Our Brand is Crisis review: Sandra Bullock props up this darkly comic political satire
Dir. David Gordon Green | ★★★☆☆
Retired political campaign strategist turned kooky pot-spinning hermit Jane Bodine (Sandra Bullock) is coaxed back into the electioneering racket for one last, career-defining escapade. Her mission? Transform the fortunes of a down-in-the-polls Bolivian presidential hopeful, whose previous corruption-sullied term still sticks in the memory of the downtrodden electorate.
A black comedy that tracks the often-sinister finagling that goes into election campaigns, Our Brand is Crisis is propelled by Bullock’s neurotic and cynical Bodine. She powers up slowly, sullenly trudging out to Bolivia to meet her campaign team almost against her will. But once she gets wind that her old rival Pat Candy (Billy Bob Thornton) is successfully running the frontrunner’s campaign, she becomes newly energised.
Snapping into action when her flagging candidate is splatted by a Thornton-orchestrated egg, the now personally invested Bodine kicks down a dozen meeting room doors and spins out a stream of radical new campaign ideas like it ain’t no thing.
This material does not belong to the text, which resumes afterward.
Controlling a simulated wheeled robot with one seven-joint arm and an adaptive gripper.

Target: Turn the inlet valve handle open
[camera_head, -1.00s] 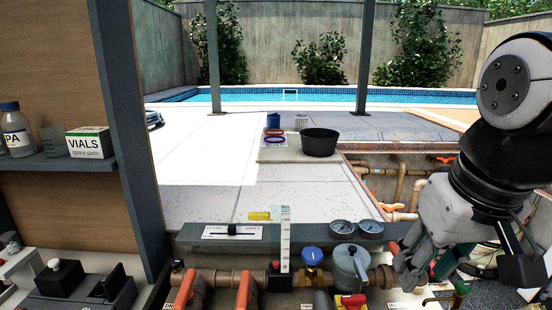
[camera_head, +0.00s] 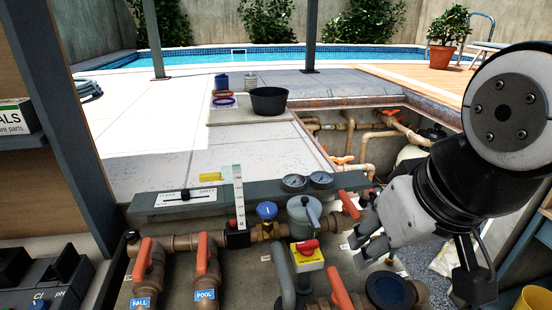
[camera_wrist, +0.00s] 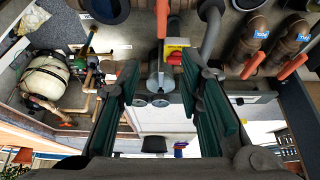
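Several orange valve handles show, and I cannot read which one is the inlet. One orange handle (camera_head: 348,204) stands upright on the pipe right of the grey round housing, close beside my gripper (camera_head: 362,238). Another handle (camera_head: 340,288) slants at the bottom edge, by a dark blue cap. One at the top of the wrist view (camera_wrist: 162,18) lies beyond the space between my fingers. My gripper also shows in the wrist view (camera_wrist: 160,75), with its two green-padded fingers apart and nothing between them. Contact with any handle cannot be made out.
Handles labelled FALL (camera_head: 149,257) and POOL (camera_head: 205,252) stand at left. Behind is an open pit (camera_head: 350,140) with pipes. A black bucket (camera_head: 269,101) stands on the paving.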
A few montages shift the film up a gear or two, and the fight becomes more about the chicanery of the warring American strategists as it is about the candidates themselves.
It’s based on a true story – the name has been lifted from a 2005 documentary on the subject – but as a friendly drama-comedy Our Brand is Crisis steers clear of the hard politics behind the event. Instead, Bullock is left to free-wheel about the screen in what’s essentially a whimsical electoral crusade.